Syria Burning: A Short History of a Catastrophe by Glass Charles
Author:Glass, Charles [Glass, Charles]
Language: eng
Format: epub
Publisher: Verso Books
Published: 2016-03-21T22:00:00+00:00
As the nationalists regretted the assault on Maalula in 1925, their descendants condemned the jihadist assault on the same Christian town in 2013. Yet the effect of both was the same: to drive Christians out of a country where they have lived since the time of Christ or to force them into the arms of the regime, French then and Baathist now.
By early October, the rebels had the initiative, forcing the French to confront them at times and places of their choosing. Their next target was Damascus, which they entered on October 18. Typical of the disorganization within rebel ranks, the local commander, Hassan al-Kharrat, invaded the city before Fawzi al-Qawuqji’s mutineers and Sultan al-Atrash’s Druze-bedouin cavalry arrived. Entering the Shaghur quarter, Kharrat shouted, “Rise up, your brothers the Druze are here!” Most Damascenes, like their descendants in this century, did not rise up.
As his forces lost control of Damascus, High Commissioner Sarrail declared martial law and commanded the summary execution of Syrians found with weapons. French tanks raced through the souqs, wrote the Times, “at terrifying speed, firing to the right and left without ceasing.” At noon on the eighteenth, as Sarrail departed for Beirut, he ordered warplanes and heavy caliber cannon to bombard the city day and night.

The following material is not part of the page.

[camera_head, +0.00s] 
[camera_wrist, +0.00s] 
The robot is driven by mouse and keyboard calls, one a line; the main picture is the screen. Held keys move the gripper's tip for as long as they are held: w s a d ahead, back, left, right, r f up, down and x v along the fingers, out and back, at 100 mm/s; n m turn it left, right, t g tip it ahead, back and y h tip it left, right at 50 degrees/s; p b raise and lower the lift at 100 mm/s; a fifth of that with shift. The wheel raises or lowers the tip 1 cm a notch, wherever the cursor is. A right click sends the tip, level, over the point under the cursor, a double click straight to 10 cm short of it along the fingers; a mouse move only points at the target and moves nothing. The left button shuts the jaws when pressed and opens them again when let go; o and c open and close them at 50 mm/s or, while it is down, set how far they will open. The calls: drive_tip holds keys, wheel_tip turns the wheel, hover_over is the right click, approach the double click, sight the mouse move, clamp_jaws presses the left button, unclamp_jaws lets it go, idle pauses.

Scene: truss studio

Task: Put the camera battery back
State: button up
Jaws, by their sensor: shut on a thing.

The Manchester Guardian correspondent interviewed a traveler from Damascus who “describes days and nights of unforgettable terror.” The shelling destroyed the famous Souq Hamadiyeh bazaar, the biblical “Street Called Straight,” the magnificent Azem Palace and the districts of Shaghur and Meidan. French troops executed insurgents and those who protected them. The Times reported that French troops, having murdered two dozen young men in villages southeast of Damascus, brought their corpses to Marjeh Square near the city center. The paper’s correspondent wrote:
Instead of merely exposing the bodies for a space on the spot as an example to other malefactors, in accordance with Eastern custom, and then handing them over to their relatives for decent burial, the French authorities brought them to Damascus. There they attached them to camels and paraded them through the streets. The ghastly spectacle presented by the swaying corpses naturally infuriated the excitable Damascenes, as indeed the news of the official adoption of such deterrents will inevitably arouse the natural indignation of many Frenchmen.